'X': A Fresh, Stylish, Take on the Slasher Film
From the very first shot of X, it's clear that director Ti West is trying to recreate the aesthetic and style of horror and exploitation films of the 1970s. This is apparent from the grainy cinematography, production design, and specific editing choices, and it clearly influenced the film's narrative as well. The film itself takes place in 1979, and its general plot borrows from slasher films of the time, with The Texas Chainsaw Massacre being the most obvious comparison. However, this isn't just a run-of-the-mill horror film. This is an homage to the very films that West is evoking with the look and feel of the film, and it makes for a fun, stylish, and exciting cinematic experience.

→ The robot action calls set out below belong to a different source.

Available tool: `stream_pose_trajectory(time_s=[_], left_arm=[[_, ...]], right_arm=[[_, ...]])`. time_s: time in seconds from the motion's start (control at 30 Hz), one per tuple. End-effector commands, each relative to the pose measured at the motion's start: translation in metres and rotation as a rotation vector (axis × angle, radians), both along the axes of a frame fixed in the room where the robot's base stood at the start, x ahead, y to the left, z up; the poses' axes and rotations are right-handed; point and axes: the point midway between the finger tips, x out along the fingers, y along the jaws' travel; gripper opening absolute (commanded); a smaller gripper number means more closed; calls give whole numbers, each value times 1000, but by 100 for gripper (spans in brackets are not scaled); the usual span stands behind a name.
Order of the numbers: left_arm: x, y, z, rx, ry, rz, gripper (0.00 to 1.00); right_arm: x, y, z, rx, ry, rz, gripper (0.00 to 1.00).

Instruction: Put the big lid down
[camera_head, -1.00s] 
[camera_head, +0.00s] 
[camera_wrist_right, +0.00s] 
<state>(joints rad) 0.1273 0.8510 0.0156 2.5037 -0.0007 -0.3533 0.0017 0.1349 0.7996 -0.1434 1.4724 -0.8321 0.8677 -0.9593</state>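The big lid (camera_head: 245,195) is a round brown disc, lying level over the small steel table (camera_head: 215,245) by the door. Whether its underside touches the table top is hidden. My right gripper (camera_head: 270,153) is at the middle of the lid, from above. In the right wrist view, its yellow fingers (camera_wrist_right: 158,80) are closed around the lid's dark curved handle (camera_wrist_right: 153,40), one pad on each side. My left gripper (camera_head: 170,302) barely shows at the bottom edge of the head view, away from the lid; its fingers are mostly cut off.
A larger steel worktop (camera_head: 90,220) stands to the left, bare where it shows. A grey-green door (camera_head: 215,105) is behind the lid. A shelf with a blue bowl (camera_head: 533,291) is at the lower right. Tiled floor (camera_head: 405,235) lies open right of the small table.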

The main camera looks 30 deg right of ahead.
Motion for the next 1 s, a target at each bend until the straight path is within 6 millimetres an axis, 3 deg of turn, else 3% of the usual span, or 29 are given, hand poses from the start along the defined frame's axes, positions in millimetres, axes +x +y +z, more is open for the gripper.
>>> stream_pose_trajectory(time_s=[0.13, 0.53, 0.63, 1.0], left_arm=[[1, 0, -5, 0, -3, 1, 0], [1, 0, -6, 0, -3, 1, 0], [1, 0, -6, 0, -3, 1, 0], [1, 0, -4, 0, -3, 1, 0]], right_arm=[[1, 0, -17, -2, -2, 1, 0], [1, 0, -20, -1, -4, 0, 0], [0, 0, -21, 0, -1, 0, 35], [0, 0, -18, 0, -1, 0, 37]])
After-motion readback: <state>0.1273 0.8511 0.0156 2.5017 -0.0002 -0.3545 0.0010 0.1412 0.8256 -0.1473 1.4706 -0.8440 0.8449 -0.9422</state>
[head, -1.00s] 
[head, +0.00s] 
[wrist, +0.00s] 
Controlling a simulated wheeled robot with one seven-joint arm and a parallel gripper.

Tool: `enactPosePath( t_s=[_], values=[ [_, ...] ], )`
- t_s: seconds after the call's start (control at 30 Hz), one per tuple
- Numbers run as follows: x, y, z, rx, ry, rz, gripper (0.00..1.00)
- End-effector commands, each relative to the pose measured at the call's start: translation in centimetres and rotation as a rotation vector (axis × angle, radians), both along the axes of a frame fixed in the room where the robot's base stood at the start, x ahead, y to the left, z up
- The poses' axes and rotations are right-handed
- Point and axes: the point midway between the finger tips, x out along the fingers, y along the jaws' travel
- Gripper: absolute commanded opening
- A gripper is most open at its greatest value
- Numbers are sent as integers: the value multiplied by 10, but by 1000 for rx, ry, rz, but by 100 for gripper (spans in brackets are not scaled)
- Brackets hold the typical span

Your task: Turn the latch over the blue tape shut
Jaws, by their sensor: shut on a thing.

The film follows a group of people seeking to make an adult film in a secluded farmhouse in Texas. However, when the elderly couple who own the property start to show interest in them, things begin to take a dark turn. Based on that premise, you can rightfully assume that the film walks a fine line between being salacious and being horrifying. It leans toward the former for the first act or so, while building suspense and intrigue that allow the remainder of the film to pay off nicely. It makes for an interesting balance between the more steamy portions of the film and the more violent ones. This dichotomy is yet another way the film pays homage to 1970s exploitation films, but West puts his own spin on it, allowing it to slightly reflect modern attitudes of sex, and taking a look at heavier themes such as aging and mortality. It isn't the most deep exploration of these themes, but it still serves as some interesting food for thought.
What the film lacks in terms of substance, it more than makes up for in style, which is maybe the best thing about it. In addition to capturing such a specific aesthetic, Ti West has moments where he plays with different stylistic choices within it. The cinematography and editing are the clearest examples, and helps immerse the viewer into the film's time period. The film wears its influences on its sleeve, yet it never feels like it is ripping off any of them. If nothing else, this feels like a love letter, and shows that West has a true understanding and appreciation for the genre. His passion goes a long way here, as it greatly informs his direction, and gives the film some specificity, allowing it to stand out a little more.
To say this film is not for the squeamish would be an understatement. Even though it takes a while to get to the blood and gore, when it gets there, it is brutal. The kills are shocking and graphic, but thrilling all at the same time. While they aren't overly inventive, they still pack a punch, and are executed so well. In terms of the overall plot, much of the first section is devoted to setting up important details, all of which factor into the back half of the film. It starts slow, but once things take a more violent turn, it pays off so well. It also helps that the film's horror isn't fully rooted in blood and guts or boogeymen, as it also takes a look at the horrors of aging. It gives the film a layer of reality within the more heightened stylization of it, even if it doesn't explore this theme as deeply as it could have. In terms of overall narrative, West has some interesting ideas, but some of them could have been fleshed out a little more. I feel like he wants to accomplish more than he does, when it might have worked better if he kept the focus somewhat simpler. But given that West wants to expand on this film with other installments, perhaps he will expound on some of the elements that felt underdeveloped.
The film is bolstered by a great cast, led by Mia Goth who is fantastic as our protagonist, Maxine. It's a bit of a quiet performance, but she has such a fascinating presence throughout the film. Jenna Ortega once again makes the case for her status as the scream queen of her generation, as she makes the most of every scene she's in. I really hope that her career continues to skyrocket, as she is definitely one of our best up and coming young actors. Brittany Snow gives a scene stealing performance that somewhat serves as the film's comic relief. She embodies her character fully, and while she is giving the film's biggest performance, it never feels too exaggerated. I also was pleasantly surprised by Scott Mescudi's (better known by many as Kid Cudi) performance, as he brings such confidence to his character, and fits the role nicely.
While I wouldn't recommend X to just anyone, there is a specific audience that should find plenty to like here. Horror fans should be pleased, as should those who have an appreciation for 1970s grindhouse films. For me personally, I find this film to be a breath of fresh air amongst the sequels and reboots that have been dominating the horror genre as of late. It's just nice to see something that feels more unique in the grand scheme of things, even if it is reminiscent of other films. I can see this being one that I will like even more as I sit with it, as it has stayed on my mind since I left the theater. I appreciate the filmmaking, which helps cover up some of the flaws in the film's screenplay, and the film itself is such a visceral experience. This is an early candidate for the best horror film of 2022, and could be the start of something even bigger if Ti West's plans to expand on the world of the film come to fruition. Time will tell either way, but if nothing else, X is a fresh and invigorating film that is equal parts shocking and sensational.